ERISA's prudent person standard has been interpreted by the
courts as an objective standard requiring (1) to employ proper
methods to investigate, evaluate and structure the investment;
(2) to act in a manner as would others who have a capacity and
familiarity with such matters; and (3) to exercise independent
judgment when making investment decisions. Mason Tenders,
909 F. Supp. at 886; Lanka v. O'Higgins, 810 F. Supp. 379, 387
(N.D.N.Y. 1992). This standard requires that the fiduciary's
behavior be measured against the standards in the investment
industry. Lanka, 810 F. Supp. at 187. In evaluating whether a
fiduciary acted prudently under ERISA, the court should inquire
whether the fiduciaries "at the time they engaged in the
challenged transaction, employed the appropriate methods to
investigate the merits of the investment and to structure the investment."
Kastaros, at 279. ERISA's test of prudence is one of conduct,
and not a test of the result of performance of action taken by
the fiduciary. The focus of the inquiry is what steps the
fiduciary took before making the decision to act, and not whether
the action succeeded or failed. Donovan v. Cuningham,
716 F.2d 1455, 1467 (5th Cir. 1983), cert. denied, 467 U.S. 1251,
104 S. Ct. 3533, 82 L. Ed.2d 839 (1984). The right inquiry,
therefore, is whether the fiduciary, prior to making the
challenged transactions, employed appropriate methods to
investigate the merits and merits of the actions to be taken.

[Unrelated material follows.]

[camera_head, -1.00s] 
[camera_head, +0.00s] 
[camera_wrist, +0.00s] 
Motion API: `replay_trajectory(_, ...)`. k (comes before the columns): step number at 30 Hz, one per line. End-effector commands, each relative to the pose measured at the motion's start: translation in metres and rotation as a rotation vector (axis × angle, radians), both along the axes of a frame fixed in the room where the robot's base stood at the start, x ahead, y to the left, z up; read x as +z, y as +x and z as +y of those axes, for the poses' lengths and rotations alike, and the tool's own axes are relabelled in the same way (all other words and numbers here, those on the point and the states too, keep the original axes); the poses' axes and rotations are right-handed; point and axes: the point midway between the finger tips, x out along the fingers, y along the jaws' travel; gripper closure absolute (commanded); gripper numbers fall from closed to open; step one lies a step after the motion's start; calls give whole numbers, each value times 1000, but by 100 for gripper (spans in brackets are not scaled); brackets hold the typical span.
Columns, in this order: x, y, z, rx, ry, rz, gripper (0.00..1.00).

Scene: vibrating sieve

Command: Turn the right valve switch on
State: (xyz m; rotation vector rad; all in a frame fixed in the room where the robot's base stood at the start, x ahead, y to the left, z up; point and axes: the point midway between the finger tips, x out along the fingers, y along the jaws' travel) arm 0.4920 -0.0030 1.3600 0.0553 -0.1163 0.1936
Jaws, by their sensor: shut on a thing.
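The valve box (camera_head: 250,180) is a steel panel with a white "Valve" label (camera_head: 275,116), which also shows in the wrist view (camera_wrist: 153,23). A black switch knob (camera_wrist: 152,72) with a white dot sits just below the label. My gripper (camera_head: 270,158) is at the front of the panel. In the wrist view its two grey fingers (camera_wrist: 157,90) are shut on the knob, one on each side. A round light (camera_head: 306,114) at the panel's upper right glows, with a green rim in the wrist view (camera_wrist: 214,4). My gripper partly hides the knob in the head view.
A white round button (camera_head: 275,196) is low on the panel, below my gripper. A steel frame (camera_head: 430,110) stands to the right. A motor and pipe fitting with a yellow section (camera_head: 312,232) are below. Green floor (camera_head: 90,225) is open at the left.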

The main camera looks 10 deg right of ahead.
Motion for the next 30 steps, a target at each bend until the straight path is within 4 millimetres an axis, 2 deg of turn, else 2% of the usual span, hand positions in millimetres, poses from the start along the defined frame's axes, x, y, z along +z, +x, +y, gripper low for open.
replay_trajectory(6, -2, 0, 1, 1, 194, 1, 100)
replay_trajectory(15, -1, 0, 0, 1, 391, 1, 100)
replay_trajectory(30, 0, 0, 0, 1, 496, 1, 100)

Donovan v. Mazzola, 716 F.2d 1266, 1272 (9th Cir. 1983),
cert. denied, 464 U.S. 1040, 104 S. Ct. 704, 79 L. Ed.2d 169
(1984). So the court must look to the time the fiduciary was
making the decisions regarding the Funds, and not hindsight.
United States v. Mason Tenders District Council of Greater New
York, 90 F. Supp. 882, 886 (S.D.N.Y. 1995).
Ulico's second cause of action alleges that Clover violated
29 U.S.C. § 1105(a)(2), which provides that "[A] fiduciary with
respect to a plan shall be liable for breach of fiduciary
responsibility of another fiduciary with respect to the same plan
. . . if, by his failure to comply with section 1104(a)(1) of
this title in the administration of the specific responsibilities
which give rise to his status as a fiduciary, he has enabled
another fiduciary to commit a breach".
Discussion and Conclusions of Law
The crucial issue in the instant case is whether Clover
breached its fiduciary duties when it liquidated the Funds'
Z-Bonds portfolio to cash in making the transition of assets to
the other investment managers and to implement it Income Emphasis
portfolio for the Funds. Ulico contends that the evidence adduced at trial clearly demonstrate
that Clover failed to act in accordance with the prudent person
standard set forth in ERISA by failing to investigate whether the
1995 liquidation to cash was the most appropriate means of
accomplishing the transition of assets between investment
Dr. Martin R. Holmer, Clover's expert, obtained his PhD in
economics from the Massachusetts Institute of Technology. He
taught and researched portfolio selection and mortgage securities
at the University of Pennsylvania Wharton School of Finance. He
has published articles on portfolio choice, risk return,
trade-offs to get optimum portfolios where mortgaged backed
securities were involved as a choice set. He was an expert
witness for the U.S. Department of Labor in a case concerning a
pension fund's trustees CMOs purchases. He employed by the U.S.
Government as a director of a large research program concerning
Social Security, by E.F. Hutton in their CMO group and developed
the computer simulation model that allowed Hutton to issue CMOs.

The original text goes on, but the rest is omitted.